Un homme nu sur une terre nue est une sorte de point de référence pour l’existence, l'ontologie et l'expression artistique – c'est ce qui peut être considéré comme la clé pour comprendre le travail de cet artiste. Toomik est connu pour travailler avec des médias très variés. Cela se retrouve-t-il dans l’exposition ? A-t-elle été construite chronologiquement ? Non, non. Nous avons en fait veillé à ne pas présenter son travail de manière chronologique, mais comme une certaine compilation de motifs, de thèmes clés, une compilation de son univers artistique. Cela rend l’exposition assez inhabituelle car il peut y avoir deux grandes vidéos à côté de ses peintures, qui, à nos yeux, se renforcent mutuellement. Il existe des salles où plusieurs vidéos jouant simultanément se “heurtaient”, permettant au spectateur d’assister au dialogue.
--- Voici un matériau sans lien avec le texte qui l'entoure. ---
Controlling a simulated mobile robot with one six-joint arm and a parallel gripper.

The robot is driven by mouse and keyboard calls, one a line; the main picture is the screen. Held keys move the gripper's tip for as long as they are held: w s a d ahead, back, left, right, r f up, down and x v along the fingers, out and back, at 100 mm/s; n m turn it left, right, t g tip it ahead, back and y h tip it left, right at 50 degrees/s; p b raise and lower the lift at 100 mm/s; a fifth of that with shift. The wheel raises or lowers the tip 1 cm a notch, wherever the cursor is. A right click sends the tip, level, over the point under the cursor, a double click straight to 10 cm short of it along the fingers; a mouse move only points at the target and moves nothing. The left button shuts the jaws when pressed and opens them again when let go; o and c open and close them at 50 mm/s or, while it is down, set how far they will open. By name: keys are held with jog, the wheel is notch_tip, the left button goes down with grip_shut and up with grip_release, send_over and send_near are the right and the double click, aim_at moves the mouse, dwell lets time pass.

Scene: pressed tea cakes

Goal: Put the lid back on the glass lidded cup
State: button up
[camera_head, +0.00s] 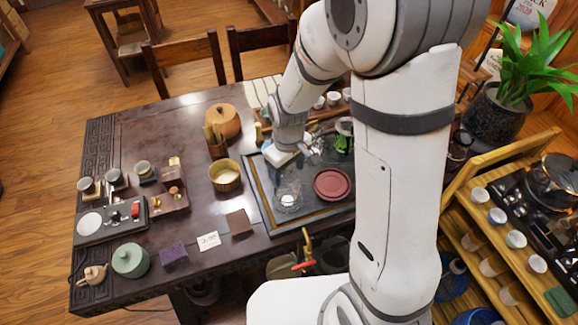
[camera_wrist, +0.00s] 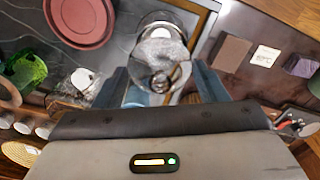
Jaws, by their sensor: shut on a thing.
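In the wrist view my gripper (camera_wrist: 161,82) has a finger on each side of a clear glass lid (camera_wrist: 163,52) with a round knob, and is shut on it. The glass cup (camera_wrist: 168,18) shows just beyond the lid, partly hidden by it. In the head view the glass cup (camera_head: 288,203) stands on the dark tea tray (camera_head: 262,212), with something white showing in or through it. My gripper (camera_head: 284,157) is behind the cup in that view, above the tray. The lid is too faint there to tell its exact gap from the cup.
A dark red round dish (camera_head: 332,184) lies right of the cup on the tray. A green item (camera_head: 344,144) is behind it. A wooden bowl (camera_head: 225,176) and a brown square (camera_head: 239,222) are to the left. Bare table lies between the bowl and the left-hand tea things.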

Dans le cas de “Père et Fils”, qui est devenu l'une de ses œuvres les plus populaires, nous le montrons en même temps qu'une vidéo réalisée neuf ans plus tard et qui porte le même titre. Ces œuvres occupent un même espace mais sont présentées à tour de rôle car la succession est ici importante. Quand une vidéo s'arrête, l'autre démarre.